Nous, au MOLEGHAF, dénonçons les négociations de Magali Comeau Denis avec Ariel Henry comme une fausse solution, c’est-à-dire une solution qui consiste simplement à partager le gâteau du pouvoir. Ils pourraient donner quelques miettes aux quartiers populaires, où vivent les masses ouvrières exploitées, opprimées et dominées. Mais la classe ouvrière n’obtiendra aucune solution.
Les masses populaires doivent se lever avec une avant-garde éclairée pour construire une alternative, avec des camarades politiquement et idéologiquement clairs, enracinés dans les masses, pour continuer une lutte anti-occupation, anti-impérialiste et anticapitaliste.
Haïti Liberté : Le MOLEGHAF va-t-il tenter de corriger le cours de l’Accord du Montana et arracher le contrôle de sa direction à Magali Comeau Denis et ses complices ou comptez-vous quitter la coalition ?

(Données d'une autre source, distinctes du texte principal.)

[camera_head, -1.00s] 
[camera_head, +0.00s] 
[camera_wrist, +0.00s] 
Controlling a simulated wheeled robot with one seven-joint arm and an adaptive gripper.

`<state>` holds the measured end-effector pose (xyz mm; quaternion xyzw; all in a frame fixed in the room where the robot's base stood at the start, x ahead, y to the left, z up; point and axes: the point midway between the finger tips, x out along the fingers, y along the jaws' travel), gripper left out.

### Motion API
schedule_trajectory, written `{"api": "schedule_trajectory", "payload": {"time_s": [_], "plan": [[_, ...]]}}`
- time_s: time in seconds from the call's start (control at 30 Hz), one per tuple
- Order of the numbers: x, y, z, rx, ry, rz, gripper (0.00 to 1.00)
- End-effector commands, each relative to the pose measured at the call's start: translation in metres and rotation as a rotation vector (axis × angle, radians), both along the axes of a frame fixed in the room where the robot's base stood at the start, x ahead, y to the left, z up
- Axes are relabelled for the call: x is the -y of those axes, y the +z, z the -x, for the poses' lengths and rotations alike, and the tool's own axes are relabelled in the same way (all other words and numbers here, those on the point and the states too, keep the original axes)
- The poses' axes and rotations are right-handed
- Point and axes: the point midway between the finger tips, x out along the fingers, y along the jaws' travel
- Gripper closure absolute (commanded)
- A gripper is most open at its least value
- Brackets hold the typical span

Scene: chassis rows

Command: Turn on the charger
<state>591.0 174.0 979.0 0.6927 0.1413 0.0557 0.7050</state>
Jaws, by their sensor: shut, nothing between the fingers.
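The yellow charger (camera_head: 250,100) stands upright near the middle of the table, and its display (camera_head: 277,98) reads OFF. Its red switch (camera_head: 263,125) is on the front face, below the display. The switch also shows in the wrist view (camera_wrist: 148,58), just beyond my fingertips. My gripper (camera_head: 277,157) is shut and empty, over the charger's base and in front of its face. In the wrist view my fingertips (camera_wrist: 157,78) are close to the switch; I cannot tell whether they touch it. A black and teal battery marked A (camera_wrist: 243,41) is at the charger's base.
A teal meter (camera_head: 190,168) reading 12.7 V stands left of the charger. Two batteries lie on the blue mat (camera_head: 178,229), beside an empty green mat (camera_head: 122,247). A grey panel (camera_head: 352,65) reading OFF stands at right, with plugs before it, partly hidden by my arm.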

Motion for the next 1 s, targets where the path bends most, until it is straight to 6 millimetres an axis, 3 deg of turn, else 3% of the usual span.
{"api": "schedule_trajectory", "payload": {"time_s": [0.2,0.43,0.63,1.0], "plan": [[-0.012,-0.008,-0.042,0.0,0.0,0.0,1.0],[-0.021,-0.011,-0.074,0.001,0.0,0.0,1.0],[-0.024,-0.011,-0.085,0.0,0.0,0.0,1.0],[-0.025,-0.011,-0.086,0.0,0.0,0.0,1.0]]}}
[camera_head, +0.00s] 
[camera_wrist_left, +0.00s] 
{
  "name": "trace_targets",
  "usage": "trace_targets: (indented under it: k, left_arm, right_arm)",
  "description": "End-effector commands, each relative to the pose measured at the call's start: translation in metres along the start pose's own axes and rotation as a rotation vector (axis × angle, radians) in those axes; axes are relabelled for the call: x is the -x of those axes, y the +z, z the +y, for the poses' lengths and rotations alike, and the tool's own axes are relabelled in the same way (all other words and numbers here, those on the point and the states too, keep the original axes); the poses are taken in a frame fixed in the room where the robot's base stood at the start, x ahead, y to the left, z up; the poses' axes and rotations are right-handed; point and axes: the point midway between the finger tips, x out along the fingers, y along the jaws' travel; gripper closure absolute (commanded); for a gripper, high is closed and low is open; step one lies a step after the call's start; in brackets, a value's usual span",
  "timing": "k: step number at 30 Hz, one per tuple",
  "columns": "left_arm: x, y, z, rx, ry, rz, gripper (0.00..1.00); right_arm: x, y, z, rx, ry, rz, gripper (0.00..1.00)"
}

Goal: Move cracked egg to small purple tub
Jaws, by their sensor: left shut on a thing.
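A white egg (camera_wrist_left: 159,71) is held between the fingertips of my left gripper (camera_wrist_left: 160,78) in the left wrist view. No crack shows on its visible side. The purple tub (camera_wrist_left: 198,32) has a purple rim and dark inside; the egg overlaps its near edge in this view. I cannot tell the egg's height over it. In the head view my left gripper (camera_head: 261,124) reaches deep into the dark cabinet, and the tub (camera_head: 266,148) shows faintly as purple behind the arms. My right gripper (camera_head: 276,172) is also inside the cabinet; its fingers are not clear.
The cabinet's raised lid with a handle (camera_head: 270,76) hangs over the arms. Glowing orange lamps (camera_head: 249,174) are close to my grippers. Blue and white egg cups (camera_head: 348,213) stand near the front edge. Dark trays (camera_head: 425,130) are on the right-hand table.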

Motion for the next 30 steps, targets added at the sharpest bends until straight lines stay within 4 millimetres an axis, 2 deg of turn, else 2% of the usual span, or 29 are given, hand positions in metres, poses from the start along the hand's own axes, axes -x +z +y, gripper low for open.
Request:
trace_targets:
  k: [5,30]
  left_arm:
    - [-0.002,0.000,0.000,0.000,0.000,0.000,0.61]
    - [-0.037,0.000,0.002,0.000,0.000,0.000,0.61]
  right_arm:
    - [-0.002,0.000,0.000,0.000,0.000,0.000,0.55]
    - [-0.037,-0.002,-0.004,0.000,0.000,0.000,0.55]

Oxygène David : Ce n’est pas la peine de se battre pour tenter de prendre le leadership de l’Accord du Montana. L’Accord du Montana est complètement pourri après ses tractations avec les impérialistes américains, et sous la direction de Magali Comeau Denis, qui tourne et traite avec les impérialistes américains et Ariel Henry pour trouver une soi-disant solution. Aujourd’hui, nous sommes dans la phase de départ. En tant qu’organisation révolutionnaire progressiste, nous irons partout : aller parler aux masses, aller discuter avec les opprimés, les abandonnés et les exclus, aller parler à la classe moyenne, aller discuter avec les progressistes, avec l’élite intellectuelle qui est proches des masses, pour établir un nouveau camp de combat, une nouvelle lutte autonome.
Le MOLEGHAF veut jouer le rôle d’une avant-garde complètement ancrée dans les masses populaires. Le MOLEGHAF doit utiliser toutes ses voies et tous ses moyens, tout ce qui est imaginable et possible, pour voir s’il peut influencer la scène politique pour servir de porte-parole pour mener la lutte des masses jusqu’à sa conclusion, jusqu’à ce qu’elle ait un résultat.
Nous n’avons qu’à laisser l’Accord du Montana s’effondrer, tomber en chute libre, afin que les masses puissent établir leur propre organisation, qui soit souveraine, et ne reçoive pas d’ordres des capitalistes, des impérialistes et des ambassades.